Una de las mejores escenas de Blackthorn es cuando el protagonista acude a un banco boliviano y no es, como tantas otras veces en su vida anterior, para atracarlo, sino para retirar efectivo por el procedimiento habitual, sin caballos esperando a la puerta, ni pañuelos en la cara o pistolas. Cuando Cassidy contempla el banco, descubrimos ese pasado en su rostro, que recrea perfectamente la ironía de la situación. Otro de los atractivos de la cinta es la música, sobre todo las canciones country/folk que canta el propio Shepard (algo que hace por primera vez en la pantalla), especialmente los temas "Ain't No Grave" o "Sam Hall". En cierto modo, el personaje de Cassidy contrasta con el de Rooster Cogburn (Jeff Bridges) en Valor de ley: sobrio y silencioso el primero (cuando bebe chicha, le gusta hacerlo en silencio); borracho y parlanchín el segundo.
De todas maneras, el gran descubrimiento de este film es el paisaje boliviano. Aparecen Rosario, Tupiza, Potosí, San Vicente, Viade..., pero, sobre todo, ese magnífico e inhóspito lugar que es el salar de Uyuni, un auténtico desierto de sal, uno de esos sitios que, como indica el personaje, "no se pueden usar y no tienen dueño". Allí, en Uyuni, tiene lugar una magnífica persecución que recuerda -y mejora- la escena final de Enfrentados (Seraphim Falls, David von Ancken, 2006).

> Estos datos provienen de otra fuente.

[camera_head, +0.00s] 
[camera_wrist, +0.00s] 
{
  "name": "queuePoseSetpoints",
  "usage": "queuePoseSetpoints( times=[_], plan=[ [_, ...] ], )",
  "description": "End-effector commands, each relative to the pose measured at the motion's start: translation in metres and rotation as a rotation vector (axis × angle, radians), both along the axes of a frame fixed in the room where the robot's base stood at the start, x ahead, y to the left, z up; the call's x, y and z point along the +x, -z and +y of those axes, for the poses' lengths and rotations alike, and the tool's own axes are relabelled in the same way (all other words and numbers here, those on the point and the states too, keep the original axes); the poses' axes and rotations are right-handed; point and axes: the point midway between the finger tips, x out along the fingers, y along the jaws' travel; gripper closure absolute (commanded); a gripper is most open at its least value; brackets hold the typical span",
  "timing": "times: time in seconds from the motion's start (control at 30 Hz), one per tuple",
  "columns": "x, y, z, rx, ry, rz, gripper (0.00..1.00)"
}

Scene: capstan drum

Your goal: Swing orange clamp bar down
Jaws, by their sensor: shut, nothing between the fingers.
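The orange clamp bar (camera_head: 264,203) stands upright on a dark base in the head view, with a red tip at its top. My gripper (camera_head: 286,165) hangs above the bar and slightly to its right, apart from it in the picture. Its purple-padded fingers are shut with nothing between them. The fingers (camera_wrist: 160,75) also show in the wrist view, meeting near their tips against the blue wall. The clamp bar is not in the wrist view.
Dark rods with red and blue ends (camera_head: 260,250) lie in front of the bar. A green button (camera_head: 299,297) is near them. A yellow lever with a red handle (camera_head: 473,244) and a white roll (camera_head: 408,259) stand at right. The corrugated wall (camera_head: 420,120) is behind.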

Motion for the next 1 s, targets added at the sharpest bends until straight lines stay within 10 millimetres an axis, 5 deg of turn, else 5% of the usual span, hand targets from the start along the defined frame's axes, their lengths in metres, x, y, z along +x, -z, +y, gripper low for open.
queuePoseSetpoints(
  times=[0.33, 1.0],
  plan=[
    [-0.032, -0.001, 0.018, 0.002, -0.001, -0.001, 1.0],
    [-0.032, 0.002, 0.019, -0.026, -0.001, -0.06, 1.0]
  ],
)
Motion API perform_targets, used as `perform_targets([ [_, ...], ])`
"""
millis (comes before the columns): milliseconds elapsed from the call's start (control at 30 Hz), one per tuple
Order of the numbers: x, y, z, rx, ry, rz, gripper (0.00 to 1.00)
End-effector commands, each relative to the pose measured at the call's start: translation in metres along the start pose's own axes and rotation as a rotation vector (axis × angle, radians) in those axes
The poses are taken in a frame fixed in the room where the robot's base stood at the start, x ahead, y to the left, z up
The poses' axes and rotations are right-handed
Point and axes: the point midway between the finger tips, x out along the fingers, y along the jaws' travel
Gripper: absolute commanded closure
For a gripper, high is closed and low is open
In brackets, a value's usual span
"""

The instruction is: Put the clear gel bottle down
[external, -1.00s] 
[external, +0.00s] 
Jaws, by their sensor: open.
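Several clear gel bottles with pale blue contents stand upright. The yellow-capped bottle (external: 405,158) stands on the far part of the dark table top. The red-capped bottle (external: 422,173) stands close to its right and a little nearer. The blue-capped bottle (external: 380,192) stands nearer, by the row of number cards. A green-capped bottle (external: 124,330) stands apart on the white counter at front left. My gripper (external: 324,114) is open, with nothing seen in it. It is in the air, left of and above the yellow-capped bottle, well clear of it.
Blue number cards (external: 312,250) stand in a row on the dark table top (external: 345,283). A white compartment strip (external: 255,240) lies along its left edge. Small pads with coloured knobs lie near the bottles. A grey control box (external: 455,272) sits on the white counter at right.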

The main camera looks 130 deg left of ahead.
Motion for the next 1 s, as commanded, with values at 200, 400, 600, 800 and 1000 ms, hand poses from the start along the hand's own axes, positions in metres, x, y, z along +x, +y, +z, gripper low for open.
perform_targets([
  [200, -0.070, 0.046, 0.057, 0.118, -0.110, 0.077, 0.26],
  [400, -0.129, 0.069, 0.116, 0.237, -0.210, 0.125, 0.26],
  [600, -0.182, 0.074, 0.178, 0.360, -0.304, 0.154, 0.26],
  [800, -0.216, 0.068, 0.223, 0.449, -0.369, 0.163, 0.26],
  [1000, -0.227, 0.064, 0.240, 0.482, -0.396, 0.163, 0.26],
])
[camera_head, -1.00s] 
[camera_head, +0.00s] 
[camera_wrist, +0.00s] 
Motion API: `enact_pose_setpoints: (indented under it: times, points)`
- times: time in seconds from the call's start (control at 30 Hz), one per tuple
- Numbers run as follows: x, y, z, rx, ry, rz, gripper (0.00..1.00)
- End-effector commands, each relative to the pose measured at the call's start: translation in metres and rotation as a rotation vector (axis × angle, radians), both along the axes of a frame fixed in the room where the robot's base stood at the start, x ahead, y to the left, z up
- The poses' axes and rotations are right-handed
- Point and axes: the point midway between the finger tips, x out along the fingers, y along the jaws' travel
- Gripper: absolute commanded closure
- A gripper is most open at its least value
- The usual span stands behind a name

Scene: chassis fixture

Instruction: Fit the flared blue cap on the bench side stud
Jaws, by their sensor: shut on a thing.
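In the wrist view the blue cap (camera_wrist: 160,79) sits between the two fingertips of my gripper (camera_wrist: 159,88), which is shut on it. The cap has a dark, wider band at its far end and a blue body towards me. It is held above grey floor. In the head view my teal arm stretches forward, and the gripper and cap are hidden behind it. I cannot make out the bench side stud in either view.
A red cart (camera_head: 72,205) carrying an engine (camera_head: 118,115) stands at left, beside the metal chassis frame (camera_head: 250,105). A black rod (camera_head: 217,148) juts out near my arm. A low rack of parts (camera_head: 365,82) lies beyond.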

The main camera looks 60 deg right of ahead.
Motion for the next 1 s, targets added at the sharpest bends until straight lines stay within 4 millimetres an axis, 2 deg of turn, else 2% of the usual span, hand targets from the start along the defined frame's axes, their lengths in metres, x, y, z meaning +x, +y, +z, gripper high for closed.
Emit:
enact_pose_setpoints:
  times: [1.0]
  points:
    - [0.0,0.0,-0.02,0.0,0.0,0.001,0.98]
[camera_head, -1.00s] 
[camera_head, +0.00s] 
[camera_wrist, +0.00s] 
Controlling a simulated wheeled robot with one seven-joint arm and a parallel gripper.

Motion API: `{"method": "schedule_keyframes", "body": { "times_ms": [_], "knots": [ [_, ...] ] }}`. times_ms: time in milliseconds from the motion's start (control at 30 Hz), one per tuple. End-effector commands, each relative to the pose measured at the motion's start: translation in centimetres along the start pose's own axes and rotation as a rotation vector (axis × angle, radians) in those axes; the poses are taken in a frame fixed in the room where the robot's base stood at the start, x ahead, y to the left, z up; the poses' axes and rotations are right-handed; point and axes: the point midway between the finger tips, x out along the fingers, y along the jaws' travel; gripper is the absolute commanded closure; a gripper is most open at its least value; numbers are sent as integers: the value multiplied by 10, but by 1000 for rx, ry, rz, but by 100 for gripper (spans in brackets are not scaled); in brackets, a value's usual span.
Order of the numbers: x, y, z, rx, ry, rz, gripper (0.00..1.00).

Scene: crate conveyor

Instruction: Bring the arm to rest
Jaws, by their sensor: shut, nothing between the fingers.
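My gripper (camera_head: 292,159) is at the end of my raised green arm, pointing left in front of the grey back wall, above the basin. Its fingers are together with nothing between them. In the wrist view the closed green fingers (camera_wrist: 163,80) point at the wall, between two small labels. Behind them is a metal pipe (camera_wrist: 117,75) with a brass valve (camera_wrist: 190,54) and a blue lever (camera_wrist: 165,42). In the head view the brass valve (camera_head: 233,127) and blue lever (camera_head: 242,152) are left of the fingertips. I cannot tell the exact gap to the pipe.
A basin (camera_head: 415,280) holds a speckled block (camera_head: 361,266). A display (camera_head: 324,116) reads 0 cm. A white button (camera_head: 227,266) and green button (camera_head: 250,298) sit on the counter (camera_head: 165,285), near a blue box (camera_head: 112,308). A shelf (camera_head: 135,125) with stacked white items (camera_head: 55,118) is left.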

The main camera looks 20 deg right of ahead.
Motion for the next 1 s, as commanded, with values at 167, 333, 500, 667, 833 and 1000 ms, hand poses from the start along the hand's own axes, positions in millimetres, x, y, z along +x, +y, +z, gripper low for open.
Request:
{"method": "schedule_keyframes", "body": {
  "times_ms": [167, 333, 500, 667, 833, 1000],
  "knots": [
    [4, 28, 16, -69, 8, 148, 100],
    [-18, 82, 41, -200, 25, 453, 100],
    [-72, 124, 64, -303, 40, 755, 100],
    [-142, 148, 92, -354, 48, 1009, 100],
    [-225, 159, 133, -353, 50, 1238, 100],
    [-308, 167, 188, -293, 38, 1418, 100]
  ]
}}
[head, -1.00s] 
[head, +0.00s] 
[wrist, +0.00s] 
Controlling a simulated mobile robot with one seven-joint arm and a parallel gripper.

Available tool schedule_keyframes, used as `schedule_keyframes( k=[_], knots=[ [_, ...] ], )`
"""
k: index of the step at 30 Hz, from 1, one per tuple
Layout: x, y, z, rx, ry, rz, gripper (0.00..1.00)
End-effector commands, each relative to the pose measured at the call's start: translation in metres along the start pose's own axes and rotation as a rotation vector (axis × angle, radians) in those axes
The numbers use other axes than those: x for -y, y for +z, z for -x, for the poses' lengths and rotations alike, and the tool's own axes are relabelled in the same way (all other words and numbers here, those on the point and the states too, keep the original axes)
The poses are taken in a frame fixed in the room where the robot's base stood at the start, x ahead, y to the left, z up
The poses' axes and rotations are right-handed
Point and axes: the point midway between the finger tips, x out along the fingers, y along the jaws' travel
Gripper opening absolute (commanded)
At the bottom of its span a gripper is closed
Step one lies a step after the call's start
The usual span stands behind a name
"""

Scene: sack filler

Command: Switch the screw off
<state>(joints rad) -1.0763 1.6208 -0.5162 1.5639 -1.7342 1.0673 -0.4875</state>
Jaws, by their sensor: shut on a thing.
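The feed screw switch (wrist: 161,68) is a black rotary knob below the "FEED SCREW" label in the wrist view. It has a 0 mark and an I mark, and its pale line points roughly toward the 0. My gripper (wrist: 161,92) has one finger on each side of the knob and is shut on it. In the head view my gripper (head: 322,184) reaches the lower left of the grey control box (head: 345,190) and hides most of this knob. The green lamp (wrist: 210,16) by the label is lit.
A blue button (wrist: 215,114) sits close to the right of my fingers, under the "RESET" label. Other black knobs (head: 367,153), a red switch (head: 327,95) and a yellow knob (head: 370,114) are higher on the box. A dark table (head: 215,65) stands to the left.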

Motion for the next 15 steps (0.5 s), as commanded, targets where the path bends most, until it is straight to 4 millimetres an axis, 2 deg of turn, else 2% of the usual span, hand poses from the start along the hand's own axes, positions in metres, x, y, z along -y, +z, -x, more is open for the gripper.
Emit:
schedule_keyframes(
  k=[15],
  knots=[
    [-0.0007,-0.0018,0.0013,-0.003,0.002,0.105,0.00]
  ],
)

Blackthorn se presentó en el Festival de Tribeca (Nueva York), donde tuvo una magnífica acogida, y se ha estrenado también en Estados Unidos, lo que supone un auténtico logro para una coproducción española de presupuesto medio. Como afirma Butch Cassidy, "solo hay dos momentos en la vida de un hombre: cuando se marcha de casa y cuando vuelve a ella. Todo lo demás es solo lo de en medio".